REQUEST — Pull each line holding the word "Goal" from the data.

[Robot episode rows]
____

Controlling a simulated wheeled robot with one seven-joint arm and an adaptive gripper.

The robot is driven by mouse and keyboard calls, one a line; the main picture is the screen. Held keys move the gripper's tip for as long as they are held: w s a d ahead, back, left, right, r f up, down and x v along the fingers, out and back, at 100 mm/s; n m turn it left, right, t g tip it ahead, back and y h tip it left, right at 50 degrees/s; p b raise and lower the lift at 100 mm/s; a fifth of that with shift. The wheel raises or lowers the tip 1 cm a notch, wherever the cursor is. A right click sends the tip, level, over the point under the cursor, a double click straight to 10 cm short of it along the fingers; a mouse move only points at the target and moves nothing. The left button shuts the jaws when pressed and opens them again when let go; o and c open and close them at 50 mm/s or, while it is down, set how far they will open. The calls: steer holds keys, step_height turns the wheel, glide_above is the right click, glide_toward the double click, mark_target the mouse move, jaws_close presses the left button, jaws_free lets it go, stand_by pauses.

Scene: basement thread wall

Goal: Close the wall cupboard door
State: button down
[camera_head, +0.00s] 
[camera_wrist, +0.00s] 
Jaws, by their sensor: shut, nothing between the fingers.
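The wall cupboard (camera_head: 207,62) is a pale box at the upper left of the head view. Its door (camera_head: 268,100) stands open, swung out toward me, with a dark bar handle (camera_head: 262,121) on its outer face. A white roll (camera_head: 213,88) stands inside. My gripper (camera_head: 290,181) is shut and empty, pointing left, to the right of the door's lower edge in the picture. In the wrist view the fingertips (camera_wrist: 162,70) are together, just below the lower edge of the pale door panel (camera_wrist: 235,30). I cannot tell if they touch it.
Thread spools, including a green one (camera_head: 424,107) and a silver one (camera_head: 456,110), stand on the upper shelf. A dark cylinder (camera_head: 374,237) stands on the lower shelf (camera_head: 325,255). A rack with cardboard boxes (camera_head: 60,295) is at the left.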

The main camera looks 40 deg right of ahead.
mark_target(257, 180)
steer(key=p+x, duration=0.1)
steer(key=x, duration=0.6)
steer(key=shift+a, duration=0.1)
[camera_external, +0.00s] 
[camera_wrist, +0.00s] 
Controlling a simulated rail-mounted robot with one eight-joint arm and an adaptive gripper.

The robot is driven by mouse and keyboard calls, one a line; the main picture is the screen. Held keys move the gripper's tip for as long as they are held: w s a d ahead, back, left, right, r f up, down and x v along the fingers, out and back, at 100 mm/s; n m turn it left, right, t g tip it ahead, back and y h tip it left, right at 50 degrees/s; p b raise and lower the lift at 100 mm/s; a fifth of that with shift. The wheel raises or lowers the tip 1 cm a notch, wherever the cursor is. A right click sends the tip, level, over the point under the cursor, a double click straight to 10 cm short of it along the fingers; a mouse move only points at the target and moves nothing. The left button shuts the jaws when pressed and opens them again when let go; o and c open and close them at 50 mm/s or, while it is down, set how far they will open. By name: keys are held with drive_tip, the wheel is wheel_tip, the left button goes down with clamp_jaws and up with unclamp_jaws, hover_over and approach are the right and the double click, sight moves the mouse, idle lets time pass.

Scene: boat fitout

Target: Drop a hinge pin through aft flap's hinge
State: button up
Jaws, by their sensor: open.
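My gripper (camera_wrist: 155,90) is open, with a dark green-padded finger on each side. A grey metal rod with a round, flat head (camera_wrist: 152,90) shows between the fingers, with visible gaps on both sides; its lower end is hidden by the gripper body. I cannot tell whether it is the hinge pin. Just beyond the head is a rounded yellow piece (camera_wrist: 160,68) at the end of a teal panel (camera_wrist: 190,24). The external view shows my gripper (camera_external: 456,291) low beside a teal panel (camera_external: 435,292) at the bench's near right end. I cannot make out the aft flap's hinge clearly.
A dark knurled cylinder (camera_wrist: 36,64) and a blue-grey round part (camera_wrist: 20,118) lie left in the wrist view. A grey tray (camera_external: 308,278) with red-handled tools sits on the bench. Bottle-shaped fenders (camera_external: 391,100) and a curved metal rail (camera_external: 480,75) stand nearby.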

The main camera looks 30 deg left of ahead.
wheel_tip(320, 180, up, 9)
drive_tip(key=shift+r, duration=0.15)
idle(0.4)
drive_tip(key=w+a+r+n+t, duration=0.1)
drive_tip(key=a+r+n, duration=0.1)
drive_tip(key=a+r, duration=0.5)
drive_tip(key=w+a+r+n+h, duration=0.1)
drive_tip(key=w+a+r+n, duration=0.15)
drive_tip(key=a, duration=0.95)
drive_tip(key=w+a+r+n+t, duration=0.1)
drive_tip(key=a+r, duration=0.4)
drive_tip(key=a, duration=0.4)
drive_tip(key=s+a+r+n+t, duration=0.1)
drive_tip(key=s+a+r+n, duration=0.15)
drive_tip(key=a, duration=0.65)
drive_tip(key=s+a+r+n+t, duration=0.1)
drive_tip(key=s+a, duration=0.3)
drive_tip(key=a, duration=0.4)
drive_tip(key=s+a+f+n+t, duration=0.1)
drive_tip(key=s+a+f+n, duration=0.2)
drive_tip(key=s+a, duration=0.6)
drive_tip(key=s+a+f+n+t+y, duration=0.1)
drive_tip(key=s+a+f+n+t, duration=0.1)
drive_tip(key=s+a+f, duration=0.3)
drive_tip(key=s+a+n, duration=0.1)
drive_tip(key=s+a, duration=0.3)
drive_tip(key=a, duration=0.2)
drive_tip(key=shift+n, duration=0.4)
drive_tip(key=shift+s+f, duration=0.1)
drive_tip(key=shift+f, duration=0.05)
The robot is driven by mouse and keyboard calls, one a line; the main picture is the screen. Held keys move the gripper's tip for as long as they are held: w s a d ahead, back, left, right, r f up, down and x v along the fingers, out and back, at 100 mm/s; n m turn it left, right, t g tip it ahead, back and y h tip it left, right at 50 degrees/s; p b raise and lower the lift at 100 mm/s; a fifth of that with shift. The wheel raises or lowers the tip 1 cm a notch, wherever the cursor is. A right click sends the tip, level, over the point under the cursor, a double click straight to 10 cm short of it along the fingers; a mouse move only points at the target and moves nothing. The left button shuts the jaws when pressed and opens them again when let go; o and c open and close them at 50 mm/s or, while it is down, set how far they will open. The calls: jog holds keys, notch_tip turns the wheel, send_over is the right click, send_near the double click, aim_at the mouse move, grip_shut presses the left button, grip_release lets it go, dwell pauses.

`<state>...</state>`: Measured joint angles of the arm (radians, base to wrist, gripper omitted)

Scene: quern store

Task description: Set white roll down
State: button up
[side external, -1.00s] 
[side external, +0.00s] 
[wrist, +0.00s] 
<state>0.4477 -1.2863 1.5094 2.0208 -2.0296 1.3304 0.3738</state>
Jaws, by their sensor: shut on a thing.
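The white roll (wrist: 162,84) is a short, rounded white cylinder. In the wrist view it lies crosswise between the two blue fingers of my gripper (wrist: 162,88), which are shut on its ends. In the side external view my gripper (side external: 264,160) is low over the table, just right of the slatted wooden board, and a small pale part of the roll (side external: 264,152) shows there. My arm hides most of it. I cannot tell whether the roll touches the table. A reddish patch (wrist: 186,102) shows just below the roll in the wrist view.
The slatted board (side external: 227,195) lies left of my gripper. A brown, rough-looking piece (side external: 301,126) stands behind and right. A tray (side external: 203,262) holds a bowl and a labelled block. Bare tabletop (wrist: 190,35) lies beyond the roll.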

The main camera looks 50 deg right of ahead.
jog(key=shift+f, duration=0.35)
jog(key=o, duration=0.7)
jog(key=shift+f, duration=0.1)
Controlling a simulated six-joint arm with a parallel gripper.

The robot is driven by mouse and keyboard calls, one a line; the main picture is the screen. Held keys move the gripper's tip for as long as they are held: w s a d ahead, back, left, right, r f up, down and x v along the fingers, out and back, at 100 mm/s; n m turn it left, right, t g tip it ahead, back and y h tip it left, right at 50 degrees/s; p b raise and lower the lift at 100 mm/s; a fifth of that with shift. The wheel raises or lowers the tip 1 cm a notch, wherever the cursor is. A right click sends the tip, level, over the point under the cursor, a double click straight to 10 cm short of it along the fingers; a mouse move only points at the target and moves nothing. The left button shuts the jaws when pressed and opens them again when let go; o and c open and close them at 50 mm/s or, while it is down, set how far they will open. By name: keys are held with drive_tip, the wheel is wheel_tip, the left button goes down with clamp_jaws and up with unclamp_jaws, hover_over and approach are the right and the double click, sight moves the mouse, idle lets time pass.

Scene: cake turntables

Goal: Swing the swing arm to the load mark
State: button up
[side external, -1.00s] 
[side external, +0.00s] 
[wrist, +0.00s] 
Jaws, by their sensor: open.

____

RESPONSE FOR THIS EXERCISE —
Goal: Close the wall cupboard door
Goal: Swing the swing arm to the load mark

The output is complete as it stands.